> **Task to carry out**
Scan the material that follows. Copy every line containing the word "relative".

> **Given data**

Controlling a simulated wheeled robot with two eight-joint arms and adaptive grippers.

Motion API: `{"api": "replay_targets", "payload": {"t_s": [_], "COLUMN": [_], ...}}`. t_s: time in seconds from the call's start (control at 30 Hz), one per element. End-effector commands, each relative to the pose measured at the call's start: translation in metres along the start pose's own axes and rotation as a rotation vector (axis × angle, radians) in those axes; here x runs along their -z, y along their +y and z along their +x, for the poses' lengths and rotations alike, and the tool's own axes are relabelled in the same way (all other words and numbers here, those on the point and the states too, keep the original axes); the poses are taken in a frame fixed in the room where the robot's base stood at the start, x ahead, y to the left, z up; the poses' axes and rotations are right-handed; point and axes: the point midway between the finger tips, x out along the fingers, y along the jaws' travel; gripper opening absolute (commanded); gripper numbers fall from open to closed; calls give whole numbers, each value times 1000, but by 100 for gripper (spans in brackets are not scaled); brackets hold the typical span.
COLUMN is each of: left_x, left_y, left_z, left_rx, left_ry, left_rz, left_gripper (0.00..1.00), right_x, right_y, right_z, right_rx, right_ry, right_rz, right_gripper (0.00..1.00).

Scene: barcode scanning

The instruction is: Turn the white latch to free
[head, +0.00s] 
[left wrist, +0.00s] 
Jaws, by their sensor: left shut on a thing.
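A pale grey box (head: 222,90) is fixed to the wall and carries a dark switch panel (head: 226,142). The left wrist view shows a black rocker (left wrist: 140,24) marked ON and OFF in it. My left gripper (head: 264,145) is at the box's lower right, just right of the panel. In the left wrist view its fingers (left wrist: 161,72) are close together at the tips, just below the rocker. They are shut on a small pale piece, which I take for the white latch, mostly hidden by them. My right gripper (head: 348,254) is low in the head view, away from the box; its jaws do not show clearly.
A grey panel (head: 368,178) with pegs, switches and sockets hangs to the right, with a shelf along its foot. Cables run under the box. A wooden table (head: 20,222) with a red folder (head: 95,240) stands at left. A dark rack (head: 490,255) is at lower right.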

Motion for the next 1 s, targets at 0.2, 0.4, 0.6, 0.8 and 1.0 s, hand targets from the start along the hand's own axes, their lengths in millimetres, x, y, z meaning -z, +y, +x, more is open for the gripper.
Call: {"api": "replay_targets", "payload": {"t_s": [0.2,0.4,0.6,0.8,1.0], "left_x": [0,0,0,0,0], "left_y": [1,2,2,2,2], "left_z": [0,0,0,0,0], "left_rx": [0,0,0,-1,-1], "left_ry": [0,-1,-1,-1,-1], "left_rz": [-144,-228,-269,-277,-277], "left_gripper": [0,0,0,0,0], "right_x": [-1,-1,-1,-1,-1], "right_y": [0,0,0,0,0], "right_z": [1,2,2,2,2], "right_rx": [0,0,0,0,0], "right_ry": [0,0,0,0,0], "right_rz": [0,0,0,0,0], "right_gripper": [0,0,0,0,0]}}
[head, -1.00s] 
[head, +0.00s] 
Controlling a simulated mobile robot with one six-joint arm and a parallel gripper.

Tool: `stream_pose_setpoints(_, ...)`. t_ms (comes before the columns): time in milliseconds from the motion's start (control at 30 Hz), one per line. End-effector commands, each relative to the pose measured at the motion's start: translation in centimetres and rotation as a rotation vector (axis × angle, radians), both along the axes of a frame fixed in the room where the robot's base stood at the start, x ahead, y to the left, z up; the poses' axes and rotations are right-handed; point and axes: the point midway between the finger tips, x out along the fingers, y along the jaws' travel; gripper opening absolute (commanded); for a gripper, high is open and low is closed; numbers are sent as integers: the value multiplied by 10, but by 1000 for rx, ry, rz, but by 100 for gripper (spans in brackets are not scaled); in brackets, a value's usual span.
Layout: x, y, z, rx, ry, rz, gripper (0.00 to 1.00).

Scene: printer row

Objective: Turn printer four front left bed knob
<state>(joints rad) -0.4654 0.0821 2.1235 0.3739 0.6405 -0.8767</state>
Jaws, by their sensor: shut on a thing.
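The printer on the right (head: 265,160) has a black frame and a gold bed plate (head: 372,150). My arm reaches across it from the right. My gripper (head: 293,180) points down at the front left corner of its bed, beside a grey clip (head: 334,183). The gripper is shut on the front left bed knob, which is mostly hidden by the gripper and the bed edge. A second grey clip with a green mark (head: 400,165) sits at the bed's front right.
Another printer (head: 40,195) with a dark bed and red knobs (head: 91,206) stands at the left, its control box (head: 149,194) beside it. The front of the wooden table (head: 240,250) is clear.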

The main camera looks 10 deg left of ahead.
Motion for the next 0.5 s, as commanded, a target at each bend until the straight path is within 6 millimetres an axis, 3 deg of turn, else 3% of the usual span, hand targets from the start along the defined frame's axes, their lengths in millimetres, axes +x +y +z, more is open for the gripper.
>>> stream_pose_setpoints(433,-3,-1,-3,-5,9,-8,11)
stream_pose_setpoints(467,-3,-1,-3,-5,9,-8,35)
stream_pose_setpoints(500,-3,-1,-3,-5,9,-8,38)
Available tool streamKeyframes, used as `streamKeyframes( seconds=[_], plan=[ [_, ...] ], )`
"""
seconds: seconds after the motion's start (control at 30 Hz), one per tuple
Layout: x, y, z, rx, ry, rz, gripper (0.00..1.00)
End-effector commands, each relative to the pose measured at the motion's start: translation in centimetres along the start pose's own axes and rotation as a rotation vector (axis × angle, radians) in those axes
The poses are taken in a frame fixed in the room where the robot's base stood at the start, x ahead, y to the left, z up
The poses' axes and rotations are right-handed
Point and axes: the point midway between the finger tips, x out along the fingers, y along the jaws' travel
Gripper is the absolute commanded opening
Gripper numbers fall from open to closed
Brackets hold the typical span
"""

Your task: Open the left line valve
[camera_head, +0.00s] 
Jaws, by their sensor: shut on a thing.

> **Task result**
Motion API: `{"api": "replay_targets", "payload": {"t_s": [_], "COLUMN": [_], ...}}`. t_s: time in seconds from the call's start (control at 30 Hz), one per element. End-effector commands, each relative to the pose measured at the call's start: translation in metres along the start pose's own axes and rotation as a rotation vector (axis × angle, radians) in those axes; here x runs along their -z, y along their +y and z along their +x, for the poses' lengths and rotations alike, and the tool's own axes are relabelled in the same way (all other words and numbers here, those on the point and the states too, keep the original axes); the poses are taken in a frame fixed in the room where the robot's base stood at the start, x ahead, y to the left, z up; the poses' axes and rotations are right-handed; point and axes: the point midway between the finger tips, x out along the fingers, y along the jaws' travel; gripper opening absolute (commanded); gripper numbers fall from open to closed; calls give whole numbers, each value times 1000, but by 100 for gripper (spans in brackets are not scaled); brackets hold the typical span.
Tool: `stream_pose_setpoints(_, ...)`. t_ms (comes before the columns): time in milliseconds from the motion's start (control at 30 Hz), one per line. End-effector commands, each relative to the pose measured at the motion's start: translation in centimetres and rotation as a rotation vector (axis × angle, radians), both along the axes of a frame fixed in the room where the robot's base stood at the start, x ahead, y to the left, z up; the poses' axes and rotations are right-handed; point and axes: the point midway between the finger tips, x out along the fingers, y along the jaws' travel; gripper opening absolute (commanded); for a gripper, high is open and low is closed; numbers are sent as integers: the value multiplied by 10, but by 1000 for rx, ry, rz, but by 100 for gripper (spans in brackets are not scaled); in brackets, a value's usual span.
End-effector commands, each relative to the pose measured at the motion's start: translation in centimetres along the start pose's own axes and rotation as a rotation vector (axis × angle, radians) in those axes

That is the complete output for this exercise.